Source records
• • •

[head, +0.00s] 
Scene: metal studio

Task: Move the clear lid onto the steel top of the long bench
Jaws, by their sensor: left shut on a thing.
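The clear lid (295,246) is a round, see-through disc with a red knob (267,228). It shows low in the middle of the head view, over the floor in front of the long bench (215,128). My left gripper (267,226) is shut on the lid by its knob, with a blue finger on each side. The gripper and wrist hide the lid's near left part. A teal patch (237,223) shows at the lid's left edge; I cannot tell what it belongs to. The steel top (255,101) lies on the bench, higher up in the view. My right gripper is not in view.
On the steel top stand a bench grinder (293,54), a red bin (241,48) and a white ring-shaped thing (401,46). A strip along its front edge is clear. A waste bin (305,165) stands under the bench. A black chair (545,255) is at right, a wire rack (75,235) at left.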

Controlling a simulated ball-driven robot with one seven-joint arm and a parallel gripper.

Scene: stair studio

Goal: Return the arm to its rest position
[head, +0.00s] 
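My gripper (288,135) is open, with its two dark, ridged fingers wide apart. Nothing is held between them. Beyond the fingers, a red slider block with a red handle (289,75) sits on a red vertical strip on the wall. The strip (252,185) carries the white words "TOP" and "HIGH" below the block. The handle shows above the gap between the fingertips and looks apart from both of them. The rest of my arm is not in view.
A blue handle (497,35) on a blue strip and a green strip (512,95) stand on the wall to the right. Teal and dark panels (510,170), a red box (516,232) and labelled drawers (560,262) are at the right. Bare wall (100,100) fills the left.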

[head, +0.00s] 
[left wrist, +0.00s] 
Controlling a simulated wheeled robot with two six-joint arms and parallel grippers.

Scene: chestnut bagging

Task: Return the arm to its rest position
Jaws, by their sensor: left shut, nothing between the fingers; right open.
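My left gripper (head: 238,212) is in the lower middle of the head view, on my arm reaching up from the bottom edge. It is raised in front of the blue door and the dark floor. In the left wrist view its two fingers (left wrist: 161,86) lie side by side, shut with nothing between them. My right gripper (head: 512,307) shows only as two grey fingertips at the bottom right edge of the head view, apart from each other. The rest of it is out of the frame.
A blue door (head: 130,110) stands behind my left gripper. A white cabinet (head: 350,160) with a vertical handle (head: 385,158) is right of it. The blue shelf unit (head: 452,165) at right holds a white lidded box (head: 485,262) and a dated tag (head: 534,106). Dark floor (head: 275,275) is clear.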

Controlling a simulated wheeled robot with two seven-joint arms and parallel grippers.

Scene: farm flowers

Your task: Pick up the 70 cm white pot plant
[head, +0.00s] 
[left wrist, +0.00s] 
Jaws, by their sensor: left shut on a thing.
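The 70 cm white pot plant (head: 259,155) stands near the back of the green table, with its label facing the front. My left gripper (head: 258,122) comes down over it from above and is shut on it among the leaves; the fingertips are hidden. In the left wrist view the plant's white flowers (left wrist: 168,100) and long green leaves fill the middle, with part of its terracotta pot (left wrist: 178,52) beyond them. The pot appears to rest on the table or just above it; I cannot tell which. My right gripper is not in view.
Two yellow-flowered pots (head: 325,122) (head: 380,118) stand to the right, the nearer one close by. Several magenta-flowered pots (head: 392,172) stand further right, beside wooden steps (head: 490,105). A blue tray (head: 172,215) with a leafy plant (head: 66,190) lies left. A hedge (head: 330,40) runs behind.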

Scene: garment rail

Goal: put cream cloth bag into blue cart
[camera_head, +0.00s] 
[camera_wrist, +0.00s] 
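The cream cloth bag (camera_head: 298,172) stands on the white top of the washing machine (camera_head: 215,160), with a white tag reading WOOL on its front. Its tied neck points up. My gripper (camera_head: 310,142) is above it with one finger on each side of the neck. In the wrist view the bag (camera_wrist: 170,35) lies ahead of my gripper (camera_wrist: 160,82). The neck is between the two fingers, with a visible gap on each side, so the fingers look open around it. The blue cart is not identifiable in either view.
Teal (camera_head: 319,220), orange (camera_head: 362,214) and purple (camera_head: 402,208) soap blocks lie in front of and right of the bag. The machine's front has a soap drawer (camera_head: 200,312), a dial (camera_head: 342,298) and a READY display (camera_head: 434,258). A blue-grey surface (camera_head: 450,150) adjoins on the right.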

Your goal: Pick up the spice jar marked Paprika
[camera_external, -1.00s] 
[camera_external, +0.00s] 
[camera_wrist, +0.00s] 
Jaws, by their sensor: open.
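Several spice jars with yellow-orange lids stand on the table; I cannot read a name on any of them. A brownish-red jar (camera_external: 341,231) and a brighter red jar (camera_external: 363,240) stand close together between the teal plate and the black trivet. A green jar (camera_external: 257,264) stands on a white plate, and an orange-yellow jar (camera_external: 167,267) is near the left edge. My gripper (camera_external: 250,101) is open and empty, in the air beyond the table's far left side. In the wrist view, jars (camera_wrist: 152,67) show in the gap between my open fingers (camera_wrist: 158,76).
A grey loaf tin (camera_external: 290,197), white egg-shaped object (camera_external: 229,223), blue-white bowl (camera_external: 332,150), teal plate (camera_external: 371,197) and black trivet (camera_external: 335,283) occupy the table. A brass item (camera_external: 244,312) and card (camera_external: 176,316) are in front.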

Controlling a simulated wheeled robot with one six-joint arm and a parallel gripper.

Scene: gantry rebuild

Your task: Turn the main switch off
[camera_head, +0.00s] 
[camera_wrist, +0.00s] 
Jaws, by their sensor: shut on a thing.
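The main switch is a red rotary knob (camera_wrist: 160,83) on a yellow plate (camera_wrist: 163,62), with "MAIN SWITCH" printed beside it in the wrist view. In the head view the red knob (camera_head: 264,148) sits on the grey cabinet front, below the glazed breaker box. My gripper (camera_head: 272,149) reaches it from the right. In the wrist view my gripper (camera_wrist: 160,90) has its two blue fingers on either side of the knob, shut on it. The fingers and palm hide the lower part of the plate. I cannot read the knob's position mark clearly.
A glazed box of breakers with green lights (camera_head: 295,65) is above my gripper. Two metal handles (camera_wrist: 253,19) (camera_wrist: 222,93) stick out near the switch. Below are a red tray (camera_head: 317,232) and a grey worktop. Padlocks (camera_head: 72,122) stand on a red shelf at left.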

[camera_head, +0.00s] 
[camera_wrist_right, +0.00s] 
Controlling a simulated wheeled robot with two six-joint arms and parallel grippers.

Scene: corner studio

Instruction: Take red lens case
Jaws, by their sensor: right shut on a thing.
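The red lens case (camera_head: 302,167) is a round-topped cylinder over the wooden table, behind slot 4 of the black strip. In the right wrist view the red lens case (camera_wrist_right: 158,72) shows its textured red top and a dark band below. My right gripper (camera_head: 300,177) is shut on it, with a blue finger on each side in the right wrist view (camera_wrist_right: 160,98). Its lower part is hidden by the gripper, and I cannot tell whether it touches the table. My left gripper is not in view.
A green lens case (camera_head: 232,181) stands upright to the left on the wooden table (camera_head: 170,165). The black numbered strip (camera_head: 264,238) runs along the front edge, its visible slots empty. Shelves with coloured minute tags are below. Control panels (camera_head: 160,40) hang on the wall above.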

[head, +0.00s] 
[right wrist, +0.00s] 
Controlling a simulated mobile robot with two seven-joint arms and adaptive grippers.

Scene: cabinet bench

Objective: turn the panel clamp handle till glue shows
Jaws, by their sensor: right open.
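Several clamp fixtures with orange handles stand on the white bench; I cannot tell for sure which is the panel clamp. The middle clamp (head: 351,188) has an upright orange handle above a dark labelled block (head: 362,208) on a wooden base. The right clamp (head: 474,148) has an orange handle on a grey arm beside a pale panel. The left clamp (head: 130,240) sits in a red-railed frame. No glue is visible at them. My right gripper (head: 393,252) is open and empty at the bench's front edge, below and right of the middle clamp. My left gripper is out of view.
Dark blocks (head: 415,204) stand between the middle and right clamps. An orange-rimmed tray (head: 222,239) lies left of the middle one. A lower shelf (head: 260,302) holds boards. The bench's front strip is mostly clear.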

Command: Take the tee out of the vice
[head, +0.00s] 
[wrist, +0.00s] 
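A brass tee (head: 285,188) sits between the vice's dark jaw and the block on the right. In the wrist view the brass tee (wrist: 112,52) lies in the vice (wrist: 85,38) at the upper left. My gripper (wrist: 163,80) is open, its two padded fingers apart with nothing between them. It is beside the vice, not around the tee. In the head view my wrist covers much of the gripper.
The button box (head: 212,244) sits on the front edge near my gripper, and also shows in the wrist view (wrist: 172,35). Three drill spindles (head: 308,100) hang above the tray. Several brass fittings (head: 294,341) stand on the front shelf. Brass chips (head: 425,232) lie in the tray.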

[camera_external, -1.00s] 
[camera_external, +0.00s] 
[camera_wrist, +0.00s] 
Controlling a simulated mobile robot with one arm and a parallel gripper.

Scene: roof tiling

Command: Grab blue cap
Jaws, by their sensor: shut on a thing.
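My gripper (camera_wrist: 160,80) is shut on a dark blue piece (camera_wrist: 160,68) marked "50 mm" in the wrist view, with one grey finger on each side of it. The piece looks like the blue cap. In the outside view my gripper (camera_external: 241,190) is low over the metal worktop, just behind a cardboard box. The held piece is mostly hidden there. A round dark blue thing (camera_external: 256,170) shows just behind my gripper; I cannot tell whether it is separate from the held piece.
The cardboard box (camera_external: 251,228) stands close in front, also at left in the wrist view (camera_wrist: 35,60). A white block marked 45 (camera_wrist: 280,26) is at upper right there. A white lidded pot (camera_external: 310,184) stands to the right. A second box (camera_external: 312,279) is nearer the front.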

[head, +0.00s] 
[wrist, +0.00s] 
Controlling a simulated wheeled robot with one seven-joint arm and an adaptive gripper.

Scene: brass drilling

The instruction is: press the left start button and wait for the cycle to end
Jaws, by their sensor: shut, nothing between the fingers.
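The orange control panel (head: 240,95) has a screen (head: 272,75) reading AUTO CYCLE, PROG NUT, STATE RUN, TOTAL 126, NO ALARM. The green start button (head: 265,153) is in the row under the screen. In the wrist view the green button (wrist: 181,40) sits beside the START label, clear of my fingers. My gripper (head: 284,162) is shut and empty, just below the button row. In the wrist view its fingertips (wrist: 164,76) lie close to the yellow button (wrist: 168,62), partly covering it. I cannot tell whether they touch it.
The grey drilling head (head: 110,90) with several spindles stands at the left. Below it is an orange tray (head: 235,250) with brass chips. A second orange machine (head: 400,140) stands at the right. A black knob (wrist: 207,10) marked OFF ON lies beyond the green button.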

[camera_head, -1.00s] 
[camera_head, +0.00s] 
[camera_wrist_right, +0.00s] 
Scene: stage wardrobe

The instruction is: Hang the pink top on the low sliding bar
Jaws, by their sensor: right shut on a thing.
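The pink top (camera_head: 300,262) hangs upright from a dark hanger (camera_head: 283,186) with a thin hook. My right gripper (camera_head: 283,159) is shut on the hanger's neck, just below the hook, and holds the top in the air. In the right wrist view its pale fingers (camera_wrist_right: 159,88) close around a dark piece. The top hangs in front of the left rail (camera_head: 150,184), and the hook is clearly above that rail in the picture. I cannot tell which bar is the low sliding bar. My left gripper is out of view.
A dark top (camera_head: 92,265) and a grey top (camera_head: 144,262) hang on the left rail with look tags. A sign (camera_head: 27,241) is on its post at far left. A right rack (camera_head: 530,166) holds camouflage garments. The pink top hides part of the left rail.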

• • •

WHAT YOU WILL DO
Print exactly, and only, the lines beginning at the top of the listing and ending at the line with "Task: Move the".

EXPECTED ANSWER
[head, +0.00s] 
Scene: metal studio

Task: Move the clear lid onto the steel top of the long bench

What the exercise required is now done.